◆ **WHAT YOU ARE ASKED TO DO**:
The listing below is the input. Say how many of its lines contain "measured", giving the number alone.

━━━ SOURCE EXCERPT

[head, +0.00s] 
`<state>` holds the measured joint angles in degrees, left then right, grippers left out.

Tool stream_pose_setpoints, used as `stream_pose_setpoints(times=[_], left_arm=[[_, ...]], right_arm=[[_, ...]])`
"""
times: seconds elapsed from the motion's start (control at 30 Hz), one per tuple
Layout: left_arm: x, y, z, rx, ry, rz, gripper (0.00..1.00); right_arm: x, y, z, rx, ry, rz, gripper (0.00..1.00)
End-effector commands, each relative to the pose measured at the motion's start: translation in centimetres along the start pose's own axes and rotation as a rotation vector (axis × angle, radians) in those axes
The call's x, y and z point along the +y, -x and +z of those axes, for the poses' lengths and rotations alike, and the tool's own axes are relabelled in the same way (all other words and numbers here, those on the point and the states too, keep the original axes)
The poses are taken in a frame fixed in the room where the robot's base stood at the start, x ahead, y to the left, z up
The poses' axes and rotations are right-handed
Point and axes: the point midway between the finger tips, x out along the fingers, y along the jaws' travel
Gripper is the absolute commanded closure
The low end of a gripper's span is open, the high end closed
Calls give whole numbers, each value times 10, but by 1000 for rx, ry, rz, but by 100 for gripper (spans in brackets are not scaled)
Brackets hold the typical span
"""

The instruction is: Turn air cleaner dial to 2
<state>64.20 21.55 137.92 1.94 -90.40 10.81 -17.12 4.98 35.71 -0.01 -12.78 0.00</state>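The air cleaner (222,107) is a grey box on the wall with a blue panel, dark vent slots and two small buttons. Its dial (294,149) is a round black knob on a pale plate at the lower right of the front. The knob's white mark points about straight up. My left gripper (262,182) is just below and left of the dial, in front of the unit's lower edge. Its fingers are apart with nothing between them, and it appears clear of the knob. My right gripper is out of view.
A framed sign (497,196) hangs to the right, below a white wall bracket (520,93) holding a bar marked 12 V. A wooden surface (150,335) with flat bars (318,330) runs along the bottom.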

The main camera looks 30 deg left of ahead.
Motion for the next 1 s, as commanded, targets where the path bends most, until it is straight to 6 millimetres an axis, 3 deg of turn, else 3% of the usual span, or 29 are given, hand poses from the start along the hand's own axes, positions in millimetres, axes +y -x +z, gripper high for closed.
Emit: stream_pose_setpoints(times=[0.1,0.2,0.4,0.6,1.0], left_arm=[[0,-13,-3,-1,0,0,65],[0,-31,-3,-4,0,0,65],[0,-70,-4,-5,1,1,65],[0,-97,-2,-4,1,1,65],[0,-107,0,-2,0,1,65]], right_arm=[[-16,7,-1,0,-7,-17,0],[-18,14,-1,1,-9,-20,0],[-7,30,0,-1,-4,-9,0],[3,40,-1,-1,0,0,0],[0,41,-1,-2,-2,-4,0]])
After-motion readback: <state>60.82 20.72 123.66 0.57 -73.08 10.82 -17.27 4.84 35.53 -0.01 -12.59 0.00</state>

━━━━━━

◆ **TASK OUTPUT**:
2